**THE PROBLEM**
Go through each line of the records below and count those with the word "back". Give only the count.
** START OF DATA TO USE **
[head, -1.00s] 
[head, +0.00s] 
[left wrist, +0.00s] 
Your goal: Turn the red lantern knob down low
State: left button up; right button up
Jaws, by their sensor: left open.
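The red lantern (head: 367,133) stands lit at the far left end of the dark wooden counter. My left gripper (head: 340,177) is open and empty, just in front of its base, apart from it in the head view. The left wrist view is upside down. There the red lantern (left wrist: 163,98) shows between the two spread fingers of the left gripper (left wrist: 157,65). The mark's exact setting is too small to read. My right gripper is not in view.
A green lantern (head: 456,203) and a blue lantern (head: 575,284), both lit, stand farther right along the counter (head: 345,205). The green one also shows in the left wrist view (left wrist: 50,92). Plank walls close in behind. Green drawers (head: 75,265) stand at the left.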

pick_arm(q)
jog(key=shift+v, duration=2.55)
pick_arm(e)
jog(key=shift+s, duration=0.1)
** END OF DATA TO USE **
** START OF DATA TO USE **
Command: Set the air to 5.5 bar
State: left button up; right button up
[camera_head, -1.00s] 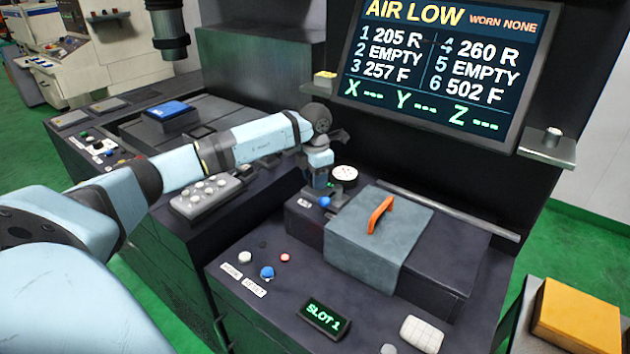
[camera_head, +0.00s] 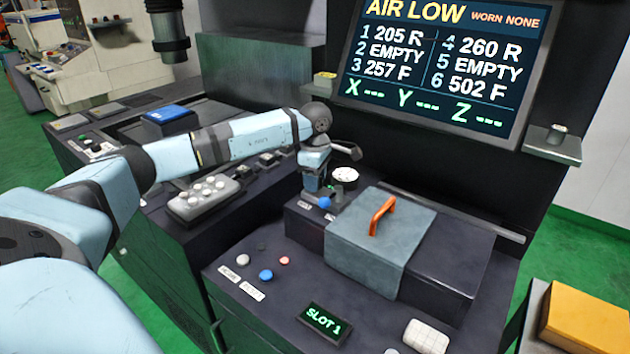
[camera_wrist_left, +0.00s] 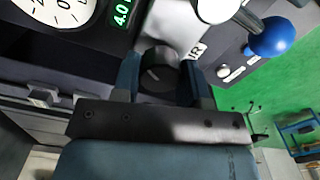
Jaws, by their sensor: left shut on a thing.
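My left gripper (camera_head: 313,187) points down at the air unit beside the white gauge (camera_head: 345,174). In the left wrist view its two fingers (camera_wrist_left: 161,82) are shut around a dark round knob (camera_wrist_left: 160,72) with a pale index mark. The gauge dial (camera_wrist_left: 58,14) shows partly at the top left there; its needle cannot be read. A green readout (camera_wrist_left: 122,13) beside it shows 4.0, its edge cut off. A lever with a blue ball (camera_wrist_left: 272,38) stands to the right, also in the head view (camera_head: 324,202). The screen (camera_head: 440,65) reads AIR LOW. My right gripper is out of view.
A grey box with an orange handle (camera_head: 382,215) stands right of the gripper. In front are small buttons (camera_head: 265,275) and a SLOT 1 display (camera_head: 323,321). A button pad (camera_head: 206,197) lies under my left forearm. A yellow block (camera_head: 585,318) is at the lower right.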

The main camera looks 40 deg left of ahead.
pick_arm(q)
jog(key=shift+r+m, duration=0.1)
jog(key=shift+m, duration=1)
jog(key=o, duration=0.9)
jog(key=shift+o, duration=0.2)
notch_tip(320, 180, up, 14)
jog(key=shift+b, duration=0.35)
** END OF DATA TO USE **
** START OF DATA TO USE **
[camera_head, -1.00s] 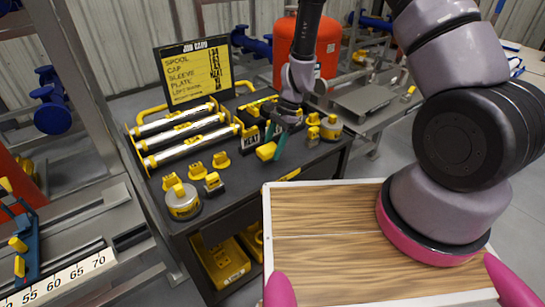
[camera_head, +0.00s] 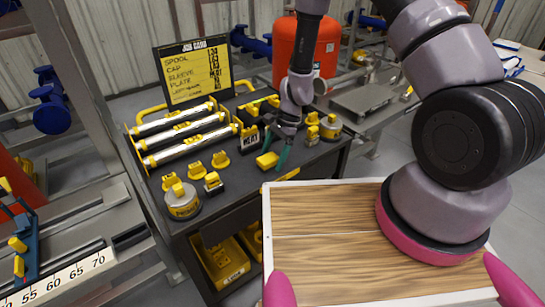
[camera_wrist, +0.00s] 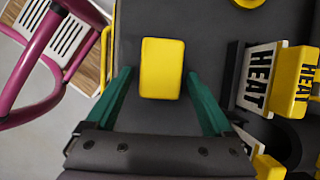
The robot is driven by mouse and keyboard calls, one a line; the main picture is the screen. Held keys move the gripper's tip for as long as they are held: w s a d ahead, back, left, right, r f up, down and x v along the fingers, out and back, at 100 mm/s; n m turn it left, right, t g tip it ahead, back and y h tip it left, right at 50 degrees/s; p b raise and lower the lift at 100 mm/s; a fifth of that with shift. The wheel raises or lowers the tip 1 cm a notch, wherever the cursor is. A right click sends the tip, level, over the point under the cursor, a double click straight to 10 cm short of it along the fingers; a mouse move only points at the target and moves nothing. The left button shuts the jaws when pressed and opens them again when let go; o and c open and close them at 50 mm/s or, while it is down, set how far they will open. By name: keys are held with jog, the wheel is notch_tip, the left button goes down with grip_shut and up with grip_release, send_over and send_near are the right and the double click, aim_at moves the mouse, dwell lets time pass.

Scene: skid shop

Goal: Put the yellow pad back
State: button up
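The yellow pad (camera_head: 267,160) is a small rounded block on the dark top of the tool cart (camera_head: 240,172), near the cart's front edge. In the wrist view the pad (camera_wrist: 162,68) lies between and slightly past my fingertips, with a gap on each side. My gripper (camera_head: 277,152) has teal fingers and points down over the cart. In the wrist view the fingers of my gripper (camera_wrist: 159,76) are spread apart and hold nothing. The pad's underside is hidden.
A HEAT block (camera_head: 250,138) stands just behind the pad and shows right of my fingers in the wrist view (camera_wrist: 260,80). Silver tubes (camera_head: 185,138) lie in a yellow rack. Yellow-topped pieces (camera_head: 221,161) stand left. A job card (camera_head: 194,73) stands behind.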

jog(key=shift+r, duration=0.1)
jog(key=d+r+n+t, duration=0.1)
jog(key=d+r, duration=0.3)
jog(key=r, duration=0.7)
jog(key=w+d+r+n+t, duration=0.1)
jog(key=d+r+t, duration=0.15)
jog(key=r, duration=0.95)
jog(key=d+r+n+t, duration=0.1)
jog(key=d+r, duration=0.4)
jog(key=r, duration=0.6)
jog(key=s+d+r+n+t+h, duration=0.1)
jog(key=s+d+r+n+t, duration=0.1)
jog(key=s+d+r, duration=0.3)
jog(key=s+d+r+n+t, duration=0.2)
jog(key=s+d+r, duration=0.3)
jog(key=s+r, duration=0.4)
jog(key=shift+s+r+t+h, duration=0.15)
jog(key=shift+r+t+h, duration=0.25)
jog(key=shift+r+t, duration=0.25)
** END OF DATA TO USE **
**SOLUTION FOR THIS PROBLEM**
2